Howlett has volunteered her services to such organizations as the American Lung Association of San Francisco, the Commonwealth Club of California, the Assistance League of San Mateo County, the National Assistance League, and the San Francisco School of the Arts Foundation.

Howlett & Gaines, Portland, Oregon, was located in the San Francisco area from 1968 to 1989. Prior to forming this agency, Howlett was western manager, Home and Fashion Division for Infoplan, the public relations arm of McCann-Erickson, Inc. from 1962 to 1968. She was the first non-owner to run the San Francisco office of Infoplan.

Howlett worked as an account representative for Lee & Associates Public Relations, Los Angeles, California (1958–1968), was assistant food editor for the Los Angeles Times, and was Director of Women's Programs at KPOJ, Portland, Oregon.

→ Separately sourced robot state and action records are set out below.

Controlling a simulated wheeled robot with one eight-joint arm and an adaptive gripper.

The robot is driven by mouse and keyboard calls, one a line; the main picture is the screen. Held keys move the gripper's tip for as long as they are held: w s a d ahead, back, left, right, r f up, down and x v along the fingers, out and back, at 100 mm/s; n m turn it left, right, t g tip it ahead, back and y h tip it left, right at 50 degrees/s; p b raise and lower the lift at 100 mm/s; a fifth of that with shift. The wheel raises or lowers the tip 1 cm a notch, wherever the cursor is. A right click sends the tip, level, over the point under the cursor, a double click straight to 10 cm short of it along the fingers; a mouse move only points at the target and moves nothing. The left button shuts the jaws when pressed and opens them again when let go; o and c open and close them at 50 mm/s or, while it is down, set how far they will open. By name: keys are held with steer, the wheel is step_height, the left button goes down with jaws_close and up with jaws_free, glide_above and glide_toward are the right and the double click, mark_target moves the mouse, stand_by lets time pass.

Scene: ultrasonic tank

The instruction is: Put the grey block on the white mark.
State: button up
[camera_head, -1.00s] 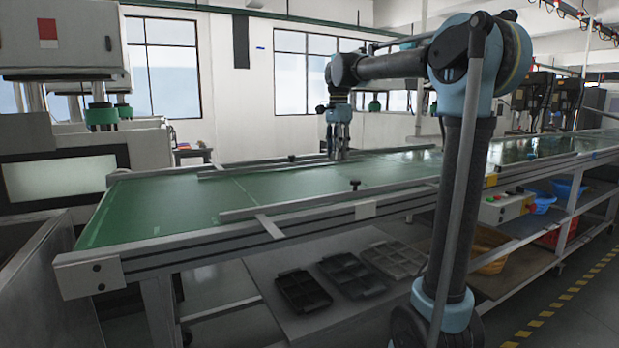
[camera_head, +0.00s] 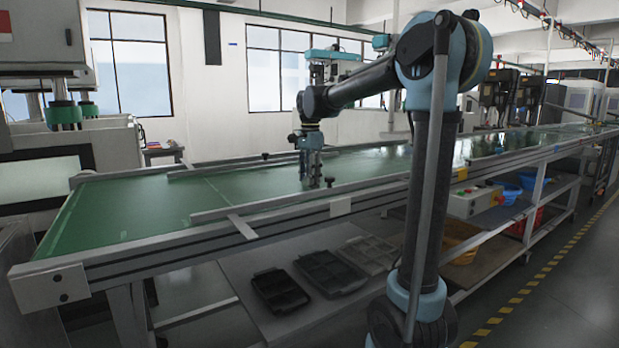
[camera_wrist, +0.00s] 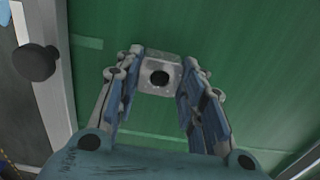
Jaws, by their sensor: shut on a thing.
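My gripper (camera_wrist: 158,80) is shut on the grey block (camera_wrist: 159,67), which sits between the two fingertips in the wrist view. The block has a dark round hole in its face. In the head view my gripper (camera_head: 310,178) points down over the green belt (camera_head: 130,205), close to the near rail. The block cannot be made out there. Whether it touches the belt is hard to tell. A pale strip (camera_wrist: 87,42) shows on the belt left of the gripper in the wrist view. I cannot tell whether it is the white mark.
A black knob (camera_head: 329,182) stands on the near rail beside the gripper; a dark knob (camera_wrist: 35,62) shows in the wrist view. The belt's left part is clear. Dark trays (camera_head: 279,290) lie on the shelf below. A control box (camera_head: 475,203) hangs at the right.

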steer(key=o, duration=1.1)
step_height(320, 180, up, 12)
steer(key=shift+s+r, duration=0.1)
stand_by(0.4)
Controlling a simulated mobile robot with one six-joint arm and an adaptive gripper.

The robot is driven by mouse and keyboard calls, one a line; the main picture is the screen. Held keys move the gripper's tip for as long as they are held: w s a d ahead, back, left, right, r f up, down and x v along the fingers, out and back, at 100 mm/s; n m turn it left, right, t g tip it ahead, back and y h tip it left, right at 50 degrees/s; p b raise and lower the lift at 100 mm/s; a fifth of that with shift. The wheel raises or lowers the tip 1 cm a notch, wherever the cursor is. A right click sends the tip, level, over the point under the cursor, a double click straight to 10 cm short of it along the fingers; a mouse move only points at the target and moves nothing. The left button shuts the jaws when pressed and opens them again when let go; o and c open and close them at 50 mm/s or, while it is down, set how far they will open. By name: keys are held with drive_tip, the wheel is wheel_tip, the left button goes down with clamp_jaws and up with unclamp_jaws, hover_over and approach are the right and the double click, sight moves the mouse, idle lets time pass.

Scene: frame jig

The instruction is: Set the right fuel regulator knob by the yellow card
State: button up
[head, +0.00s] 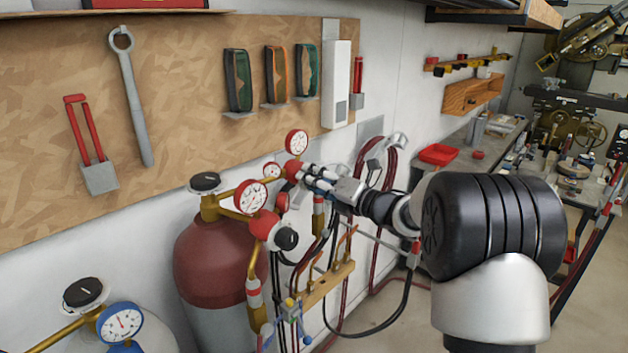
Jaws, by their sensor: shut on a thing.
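The right fuel regulator (292,168) is a red body with brass fittings and a white-faced, red-rimmed gauge (297,142) above it. My gripper (305,176) reaches in from the right, its fingers shut at the front of this regulator, where the knob sits. The fingers hide the knob, so its setting cannot be read. Nearer, another red regulator (263,222) has a gauge (250,196) and a dark knob (286,238), clear of my gripper. I see no yellow card in this view.
A dark red gas cylinder (215,265) stands below the nearer regulator. Hoses and a brass torch rack (325,284) hang under my gripper. A blue gauge (120,322) is at lower left. A tool board (180,100) covers the wall behind. A workbench (460,150) stands at right.

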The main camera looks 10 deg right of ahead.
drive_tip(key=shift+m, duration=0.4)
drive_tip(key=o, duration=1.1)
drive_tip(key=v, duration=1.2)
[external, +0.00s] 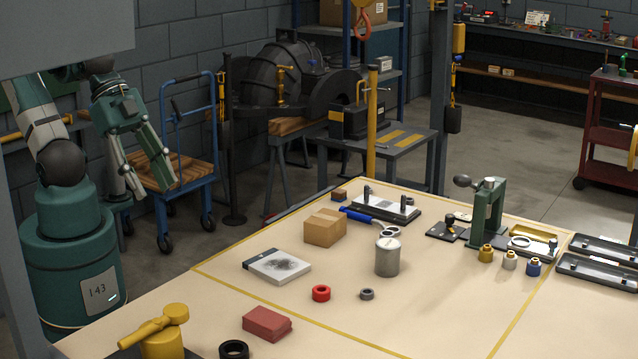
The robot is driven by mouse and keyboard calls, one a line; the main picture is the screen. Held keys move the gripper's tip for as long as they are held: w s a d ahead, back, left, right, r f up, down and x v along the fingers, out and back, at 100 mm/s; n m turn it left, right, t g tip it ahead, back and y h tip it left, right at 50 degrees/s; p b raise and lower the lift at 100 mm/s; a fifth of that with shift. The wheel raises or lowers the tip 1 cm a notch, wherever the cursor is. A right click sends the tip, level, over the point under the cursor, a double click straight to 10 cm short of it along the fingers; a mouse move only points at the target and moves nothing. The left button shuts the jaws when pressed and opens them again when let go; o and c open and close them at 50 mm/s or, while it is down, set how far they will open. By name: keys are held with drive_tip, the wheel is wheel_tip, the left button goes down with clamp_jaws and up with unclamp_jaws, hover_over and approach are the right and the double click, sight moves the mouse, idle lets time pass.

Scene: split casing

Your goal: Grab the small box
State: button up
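The small box (325,228) is a brown cardboard box with a tape strip on top. It sits upright on the tan workbench (390,315), inside the yellow outline, left of the grey metal can. My gripper (158,188) is at the left, raised and away from the bench, well to the left of the box. Its two long green and grey fingers point down and stand apart, with nothing visible between them.
Near the box are a blue-handled tool (365,217), a grey can (387,257), a white flat block (276,266) and a red ring (321,293). A red block (267,323) lies in front. A green press (488,212) stands right. Bare bench lies left of the box.

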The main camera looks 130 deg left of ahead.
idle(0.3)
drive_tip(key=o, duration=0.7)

Howlett has been a leader in the International Public Relations Association (IPRA). She has served on the IPRA Council and coordinated IPRA interests with the PRSA International Section. In 1991, she reviewed the Zimbabwe Institute of Public Relations diploma, creating regulations and a syllabus for the Professional Diploma in Public Relations.

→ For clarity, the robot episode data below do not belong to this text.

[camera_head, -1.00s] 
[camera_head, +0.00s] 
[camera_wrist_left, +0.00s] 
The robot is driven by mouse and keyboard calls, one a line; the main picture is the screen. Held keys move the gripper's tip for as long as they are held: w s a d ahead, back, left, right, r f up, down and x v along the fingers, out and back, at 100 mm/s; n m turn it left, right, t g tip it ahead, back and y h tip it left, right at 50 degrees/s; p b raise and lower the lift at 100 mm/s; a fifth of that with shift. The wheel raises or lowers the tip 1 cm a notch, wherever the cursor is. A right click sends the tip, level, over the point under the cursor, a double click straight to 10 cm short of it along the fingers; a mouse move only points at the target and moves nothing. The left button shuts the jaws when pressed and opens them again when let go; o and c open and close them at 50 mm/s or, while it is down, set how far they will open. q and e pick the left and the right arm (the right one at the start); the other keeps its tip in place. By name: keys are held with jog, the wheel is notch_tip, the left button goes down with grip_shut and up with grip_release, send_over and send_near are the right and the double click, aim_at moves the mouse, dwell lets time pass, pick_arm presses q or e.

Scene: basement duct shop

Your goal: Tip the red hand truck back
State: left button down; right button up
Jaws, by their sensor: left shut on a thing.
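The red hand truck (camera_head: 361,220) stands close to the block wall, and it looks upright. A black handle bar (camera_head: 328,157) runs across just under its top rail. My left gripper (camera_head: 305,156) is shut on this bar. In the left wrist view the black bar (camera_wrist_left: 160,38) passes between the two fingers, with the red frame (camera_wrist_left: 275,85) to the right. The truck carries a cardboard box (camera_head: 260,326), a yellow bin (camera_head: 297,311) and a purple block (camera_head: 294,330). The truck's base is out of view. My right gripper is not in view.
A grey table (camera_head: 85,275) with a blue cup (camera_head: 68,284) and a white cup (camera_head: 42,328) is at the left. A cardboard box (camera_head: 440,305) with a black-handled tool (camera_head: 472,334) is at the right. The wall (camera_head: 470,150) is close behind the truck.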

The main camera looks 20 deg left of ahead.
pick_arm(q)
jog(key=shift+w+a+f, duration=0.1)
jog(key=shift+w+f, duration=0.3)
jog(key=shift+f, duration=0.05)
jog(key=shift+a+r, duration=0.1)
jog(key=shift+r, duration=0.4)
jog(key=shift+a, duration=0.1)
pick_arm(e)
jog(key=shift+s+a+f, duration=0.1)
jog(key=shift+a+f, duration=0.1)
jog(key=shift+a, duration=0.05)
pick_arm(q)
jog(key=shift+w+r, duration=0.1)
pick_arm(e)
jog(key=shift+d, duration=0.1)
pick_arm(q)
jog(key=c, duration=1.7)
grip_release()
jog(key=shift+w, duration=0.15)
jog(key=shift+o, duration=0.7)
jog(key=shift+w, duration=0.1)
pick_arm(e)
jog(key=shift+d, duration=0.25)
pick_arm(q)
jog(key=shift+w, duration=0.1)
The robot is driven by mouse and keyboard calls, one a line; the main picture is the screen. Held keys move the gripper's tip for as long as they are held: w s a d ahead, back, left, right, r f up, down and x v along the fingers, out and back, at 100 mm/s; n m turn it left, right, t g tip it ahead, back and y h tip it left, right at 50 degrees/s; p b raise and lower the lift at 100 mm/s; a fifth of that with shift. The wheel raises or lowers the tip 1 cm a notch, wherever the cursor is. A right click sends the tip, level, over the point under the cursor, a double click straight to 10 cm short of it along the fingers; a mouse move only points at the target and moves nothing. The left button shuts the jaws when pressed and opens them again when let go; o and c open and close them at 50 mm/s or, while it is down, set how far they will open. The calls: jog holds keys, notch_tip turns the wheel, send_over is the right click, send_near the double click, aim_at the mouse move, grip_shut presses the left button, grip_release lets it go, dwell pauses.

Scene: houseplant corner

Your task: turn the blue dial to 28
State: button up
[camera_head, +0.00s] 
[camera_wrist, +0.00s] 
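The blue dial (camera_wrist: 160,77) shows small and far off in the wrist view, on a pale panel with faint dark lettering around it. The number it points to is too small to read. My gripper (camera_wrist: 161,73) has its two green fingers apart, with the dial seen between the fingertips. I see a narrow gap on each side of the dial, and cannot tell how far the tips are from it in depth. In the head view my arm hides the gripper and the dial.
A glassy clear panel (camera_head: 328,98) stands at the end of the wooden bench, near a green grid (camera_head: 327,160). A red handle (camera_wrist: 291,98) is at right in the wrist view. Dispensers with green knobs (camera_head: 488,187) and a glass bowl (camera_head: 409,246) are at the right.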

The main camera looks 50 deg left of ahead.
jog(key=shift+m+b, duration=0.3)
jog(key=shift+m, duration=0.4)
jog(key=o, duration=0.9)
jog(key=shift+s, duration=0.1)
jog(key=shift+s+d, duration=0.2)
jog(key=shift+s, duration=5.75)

Howlett has held many leadership positions in the local, state, and national levels of the Public Relations Society of America, receiving national presidential citations for “meritorious service to the PRSA Counselors Section.”

In 1983 Howlett became the first woman president of the Public Relations Round Table of San Francisco, formed in 1939 and said to be the oldest public relations organization in the United States.

She was one of the first female members of the Commonwealth Club of California, a leading public affairs forum and the oldest and largest such forum with more than 20,000 members in the United States. Howlett served as secretary and board of governors member for the Commonwealth Club, helping receive visiting U.S. presidents, vice presidents, congressional leaders, world political personalities, authors, researchers, and environmentalists.

Howlett's other professional activities include leadership roles in the American Home Economics Association, the Oregon Home Economics Association, the Oregon State University College of Home Economics and Education Alumni Association, Kappa Omicron Nu, the International Federation for Home Economics, the California Home Economics Association, and the San Jose State University Public Relations Degree Advisory Board.

Other community service activities have included service for Volunteers of America, Oregon, Inc.; the American Lung Association of Oregon; the American Lung Association of California (she was the second woman to serve as its president in 1984 and 1985); and the national American Lung Association.